··· Material provided ···
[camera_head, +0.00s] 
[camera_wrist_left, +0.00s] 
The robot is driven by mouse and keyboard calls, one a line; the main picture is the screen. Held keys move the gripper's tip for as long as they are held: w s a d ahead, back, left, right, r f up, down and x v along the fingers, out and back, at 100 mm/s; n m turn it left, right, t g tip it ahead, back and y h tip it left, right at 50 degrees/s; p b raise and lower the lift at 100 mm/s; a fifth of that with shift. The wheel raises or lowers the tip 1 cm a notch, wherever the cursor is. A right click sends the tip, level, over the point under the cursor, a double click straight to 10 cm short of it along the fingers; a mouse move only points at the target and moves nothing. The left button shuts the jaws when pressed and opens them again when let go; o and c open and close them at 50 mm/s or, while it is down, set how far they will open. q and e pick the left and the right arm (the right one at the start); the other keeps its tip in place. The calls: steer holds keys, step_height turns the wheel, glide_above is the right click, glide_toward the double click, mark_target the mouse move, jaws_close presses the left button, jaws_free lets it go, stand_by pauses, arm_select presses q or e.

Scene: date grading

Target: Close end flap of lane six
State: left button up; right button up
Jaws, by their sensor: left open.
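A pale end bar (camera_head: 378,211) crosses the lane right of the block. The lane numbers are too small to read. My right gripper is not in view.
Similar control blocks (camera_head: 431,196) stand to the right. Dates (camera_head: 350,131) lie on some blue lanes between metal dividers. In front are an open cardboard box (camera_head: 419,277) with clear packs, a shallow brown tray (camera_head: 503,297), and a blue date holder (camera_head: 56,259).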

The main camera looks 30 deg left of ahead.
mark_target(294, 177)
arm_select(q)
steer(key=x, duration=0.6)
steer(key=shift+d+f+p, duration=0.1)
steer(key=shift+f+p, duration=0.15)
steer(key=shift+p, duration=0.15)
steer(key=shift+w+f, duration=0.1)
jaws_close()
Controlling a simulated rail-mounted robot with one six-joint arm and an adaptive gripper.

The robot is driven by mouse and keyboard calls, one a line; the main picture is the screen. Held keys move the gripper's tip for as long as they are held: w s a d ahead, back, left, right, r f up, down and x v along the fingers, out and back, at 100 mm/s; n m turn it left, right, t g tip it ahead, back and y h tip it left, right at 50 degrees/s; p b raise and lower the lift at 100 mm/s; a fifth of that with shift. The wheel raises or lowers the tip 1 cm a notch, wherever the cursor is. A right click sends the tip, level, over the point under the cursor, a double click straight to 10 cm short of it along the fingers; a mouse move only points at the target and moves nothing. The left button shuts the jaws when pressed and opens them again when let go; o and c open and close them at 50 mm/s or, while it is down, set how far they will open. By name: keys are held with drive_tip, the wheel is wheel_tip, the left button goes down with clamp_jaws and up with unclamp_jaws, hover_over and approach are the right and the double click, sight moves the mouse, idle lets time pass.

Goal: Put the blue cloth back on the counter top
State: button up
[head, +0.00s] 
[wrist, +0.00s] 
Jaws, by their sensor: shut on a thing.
···
## Instruction:
Repeat the preceding lines exactly, please, every one of them.

## Answer to the exercise:
[camera_head, +0.00s] 
[camera_wrist_left, +0.00s] 
The robot is driven by mouse and keyboard calls, one a line; the main picture is the screen. Held keys move the gripper's tip for as long as they are held: w s a d ahead, back, left, right, r f up, down and x v along the fingers, out and back, at 100 mm/s; n m turn it left, right, t g tip it ahead, back and y h tip it left, right at 50 degrees/s; p b raise and lower the lift at 100 mm/s; a fifth of that with shift. The wheel raises or lowers the tip 1 cm a notch, wherever the cursor is. A right click sends the tip, level, over the point under the cursor, a double click straight to 10 cm short of it along the fingers; a mouse move only points at the target and moves nothing. The left button shuts the jaws when pressed and opens them again when let go; o and c open and close them at 50 mm/s or, while it is down, set how far they will open. q and e pick the left and the right arm (the right one at the start); the other keeps its tip in place. The calls: steer holds keys, step_height turns the wheel, glide_above is the right click, glide_toward the double click, mark_target the mouse move, jaws_close presses the left button, jaws_free lets it go, stand_by pauses, arm_select presses q or e.

Scene: date grading

Target: Close end flap of lane six
State: left button up; right button up
Jaws, by their sensor: left open.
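A pale end bar (camera_head: 378,211) crosses the lane right of the block. The lane numbers are too small to read. My right gripper is not in view.
Similar control blocks (camera_head: 431,196) stand to the right. Dates (camera_head: 350,131) lie on some blue lanes between metal dividers. In front are an open cardboard box (camera_head: 419,277) with clear packs, a shallow brown tray (camera_head: 503,297), and a blue date holder (camera_head: 56,259).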

The main camera looks 30 deg left of ahead.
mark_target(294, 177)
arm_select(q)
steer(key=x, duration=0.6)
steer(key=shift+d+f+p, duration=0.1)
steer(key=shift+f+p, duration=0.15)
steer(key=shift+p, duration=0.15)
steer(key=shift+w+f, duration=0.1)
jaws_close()
Controlling a simulated rail-mounted robot with one six-joint arm and an adaptive gripper.

The robot is driven by mouse and keyboard calls, one a line; the main picture is the screen. Held keys move the gripper's tip for as long as they are held: w s a d ahead, back, left, right, r f up, down and x v along the fingers, out and back, at 100 mm/s; n m turn it left, right, t g tip it ahead, back and y h tip it left, right at 50 degrees/s; p b raise and lower the lift at 100 mm/s; a fifth of that with shift. The wheel raises or lowers the tip 1 cm a notch, wherever the cursor is. A right click sends the tip, level, over the point under the cursor, a double click straight to 10 cm short of it along the fingers; a mouse move only points at the target and moves nothing. The left button shuts the jaws when pressed and opens them again when let go; o and c open and close them at 50 mm/s or, while it is down, set how far they will open. By name: keys are held with drive_tip, the wheel is wheel_tip, the left button goes down with clamp_jaws and up with unclamp_jaws, hover_over and approach are the right and the double click, sight moves the mouse, idle lets time pass.

Goal: Put the blue cloth back on the counter top
State: button up
[head, +0.00s] 
[wrist, +0.00s] 
Jaws, by their sensor: shut on a thing.

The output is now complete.